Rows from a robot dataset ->

※ ※ ※

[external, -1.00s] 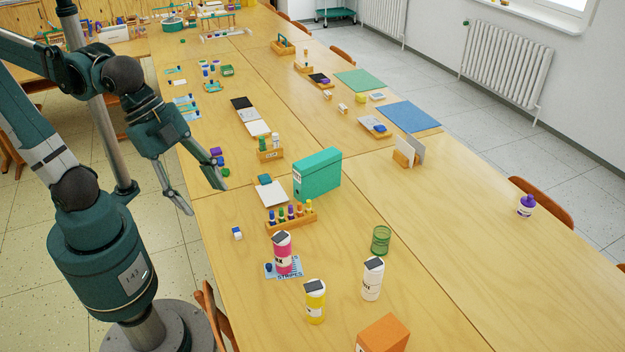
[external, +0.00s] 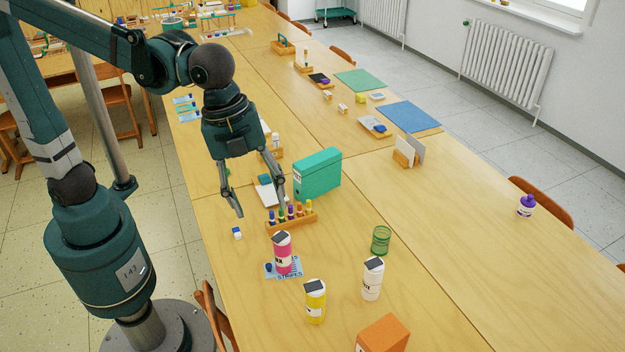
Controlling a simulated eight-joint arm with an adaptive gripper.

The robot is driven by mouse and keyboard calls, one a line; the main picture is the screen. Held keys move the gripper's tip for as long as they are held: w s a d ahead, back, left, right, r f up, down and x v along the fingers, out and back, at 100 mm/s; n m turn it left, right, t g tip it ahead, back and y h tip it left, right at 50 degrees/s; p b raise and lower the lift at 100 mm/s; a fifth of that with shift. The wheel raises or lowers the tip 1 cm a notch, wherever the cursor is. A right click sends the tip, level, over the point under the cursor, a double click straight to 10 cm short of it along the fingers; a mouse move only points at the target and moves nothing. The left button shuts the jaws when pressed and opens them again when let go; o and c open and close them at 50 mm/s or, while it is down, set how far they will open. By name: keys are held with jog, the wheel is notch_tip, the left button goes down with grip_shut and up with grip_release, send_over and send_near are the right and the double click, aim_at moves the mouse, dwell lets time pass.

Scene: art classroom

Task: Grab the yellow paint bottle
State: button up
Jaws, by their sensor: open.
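The yellow paint bottle (external: 315,305) stands upright near the front of the table, with a white label and a dark cap. My gripper (external: 260,213) is open and empty, pointing down over the table behind and to the left of the bottle. Its fingers are apart, close to the wooden marker rack, and well away from the yellow bottle.
A pink bottle (external: 282,254) stands on a blue striped card (external: 270,271) between my gripper and the yellow bottle. A white bottle (external: 372,280), green mesh cup (external: 381,240) and orange box (external: 382,334) are nearby. A marker rack (external: 301,219) and teal binder (external: 317,174) stand behind.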

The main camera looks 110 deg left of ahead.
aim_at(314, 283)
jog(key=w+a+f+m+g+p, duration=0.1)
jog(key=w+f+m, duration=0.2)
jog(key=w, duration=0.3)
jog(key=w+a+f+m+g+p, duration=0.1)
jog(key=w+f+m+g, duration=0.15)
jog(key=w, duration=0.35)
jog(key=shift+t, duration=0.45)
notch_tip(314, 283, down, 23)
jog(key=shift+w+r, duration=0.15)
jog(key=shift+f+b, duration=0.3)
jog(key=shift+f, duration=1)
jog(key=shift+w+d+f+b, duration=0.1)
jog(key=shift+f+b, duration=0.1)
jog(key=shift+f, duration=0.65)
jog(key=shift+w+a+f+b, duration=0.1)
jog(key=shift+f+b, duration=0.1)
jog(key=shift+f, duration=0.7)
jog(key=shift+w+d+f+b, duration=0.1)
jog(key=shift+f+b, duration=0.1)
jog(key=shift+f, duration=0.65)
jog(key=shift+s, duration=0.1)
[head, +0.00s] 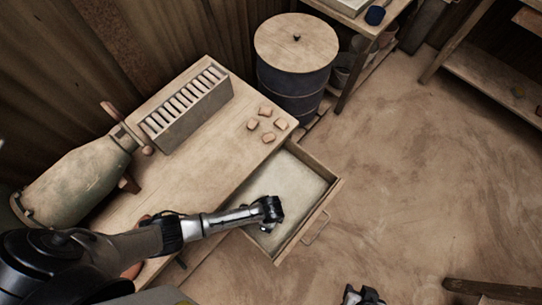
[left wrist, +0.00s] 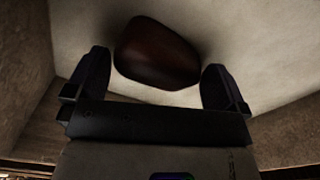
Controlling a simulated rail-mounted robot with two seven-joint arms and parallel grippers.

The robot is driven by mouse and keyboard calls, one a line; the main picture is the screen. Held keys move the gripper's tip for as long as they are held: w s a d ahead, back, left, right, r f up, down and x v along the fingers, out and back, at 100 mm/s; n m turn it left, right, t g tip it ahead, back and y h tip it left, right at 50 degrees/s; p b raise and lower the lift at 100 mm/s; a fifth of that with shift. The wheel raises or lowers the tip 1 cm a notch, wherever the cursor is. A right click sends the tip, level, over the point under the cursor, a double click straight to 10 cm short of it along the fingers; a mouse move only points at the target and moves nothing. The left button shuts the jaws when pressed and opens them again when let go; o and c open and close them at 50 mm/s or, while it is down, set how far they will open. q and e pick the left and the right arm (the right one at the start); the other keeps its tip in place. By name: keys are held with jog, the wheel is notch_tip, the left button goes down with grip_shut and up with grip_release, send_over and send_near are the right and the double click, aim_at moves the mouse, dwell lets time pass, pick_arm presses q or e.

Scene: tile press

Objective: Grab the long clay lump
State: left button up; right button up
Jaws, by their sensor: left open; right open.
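A dark reddish-brown clay lump (left wrist: 157,53) lies on the pale floor of the open drawer (head: 331,190). In the left wrist view it sits between and slightly beyond the two spread fingers of my left gripper (left wrist: 157,80), with a gap on each side. In the head view my left gripper (head: 268,213) reaches down into the drawer and mostly hides the lump. My right gripper (head: 361,296) is open and empty at the bottom edge of the head view, over the floor, away from the drawer.
On the table (head: 215,143) are several small clay pieces (head: 253,124), a slotted rack (head: 188,108) and a large greenish machine (head: 80,180). A lidded barrel (head: 294,75) stands behind the drawer. The floor (head: 420,170) to the right is clear.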

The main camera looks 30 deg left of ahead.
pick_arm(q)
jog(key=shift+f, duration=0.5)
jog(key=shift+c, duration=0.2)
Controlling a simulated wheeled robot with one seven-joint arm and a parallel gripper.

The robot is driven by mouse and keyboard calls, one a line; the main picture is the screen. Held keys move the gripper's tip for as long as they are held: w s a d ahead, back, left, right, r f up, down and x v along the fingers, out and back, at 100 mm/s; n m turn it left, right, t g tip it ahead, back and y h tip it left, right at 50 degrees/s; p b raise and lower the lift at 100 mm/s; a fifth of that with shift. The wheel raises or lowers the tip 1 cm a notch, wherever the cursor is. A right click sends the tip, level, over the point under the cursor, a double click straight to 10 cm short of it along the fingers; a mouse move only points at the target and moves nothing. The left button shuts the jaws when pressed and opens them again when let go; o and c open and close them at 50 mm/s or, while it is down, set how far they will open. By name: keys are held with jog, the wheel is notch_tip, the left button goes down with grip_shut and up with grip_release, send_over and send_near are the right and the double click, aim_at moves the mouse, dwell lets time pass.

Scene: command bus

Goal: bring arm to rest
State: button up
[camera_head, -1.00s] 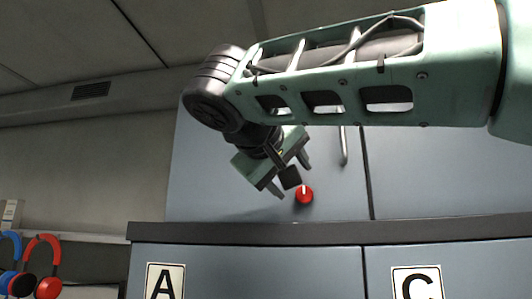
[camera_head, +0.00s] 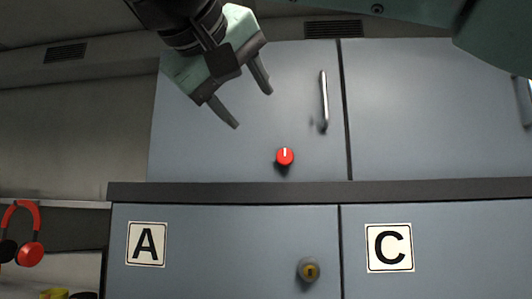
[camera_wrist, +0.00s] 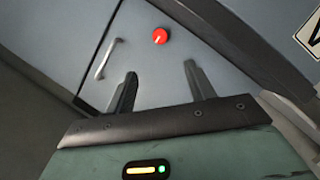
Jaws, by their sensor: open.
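My gripper (camera_head: 248,101) is at the upper left of the head view, in front of the blue-grey upper cabinet door (camera_head: 215,145). Its two fingers are spread apart with nothing between them. A red knob (camera_head: 285,156) with a white mark is on that door, below and to the right of the fingers, and clear of them. In the wrist view my gripper (camera_wrist: 160,77) is also open and empty. The red knob (camera_wrist: 160,36) shows there beyond the fingertips.
A metal handle (camera_head: 324,100) stands out from the upper door. Lower doors carry an A label (camera_head: 147,244) and a C label (camera_head: 389,247), with a round lock (camera_head: 308,269) on the A door. Red headphones (camera_head: 25,240) hang at the far left. A dark ledge (camera_head: 230,192) runs between the doors.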

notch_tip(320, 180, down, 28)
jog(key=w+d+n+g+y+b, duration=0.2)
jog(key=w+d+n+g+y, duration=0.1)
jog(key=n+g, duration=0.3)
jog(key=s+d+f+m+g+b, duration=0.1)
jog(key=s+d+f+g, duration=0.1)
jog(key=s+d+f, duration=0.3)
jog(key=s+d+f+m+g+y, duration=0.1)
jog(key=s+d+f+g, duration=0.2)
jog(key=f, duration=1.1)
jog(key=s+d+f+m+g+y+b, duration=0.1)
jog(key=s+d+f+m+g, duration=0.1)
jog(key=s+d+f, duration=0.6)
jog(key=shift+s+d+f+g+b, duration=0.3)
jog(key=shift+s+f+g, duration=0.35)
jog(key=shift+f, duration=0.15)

※ ※ ※

INSTRUCTION -> From the data above, gather every line that includes the word "joint".

RESPONSE ->
Controlling a simulated eight-joint arm with an adaptive gripper.
Controlling a simulated rail-mounted robot with two seven-joint arms and parallel grippers.
Controlling a simulated wheeled robot with one seven-joint arm and a parallel gripper.

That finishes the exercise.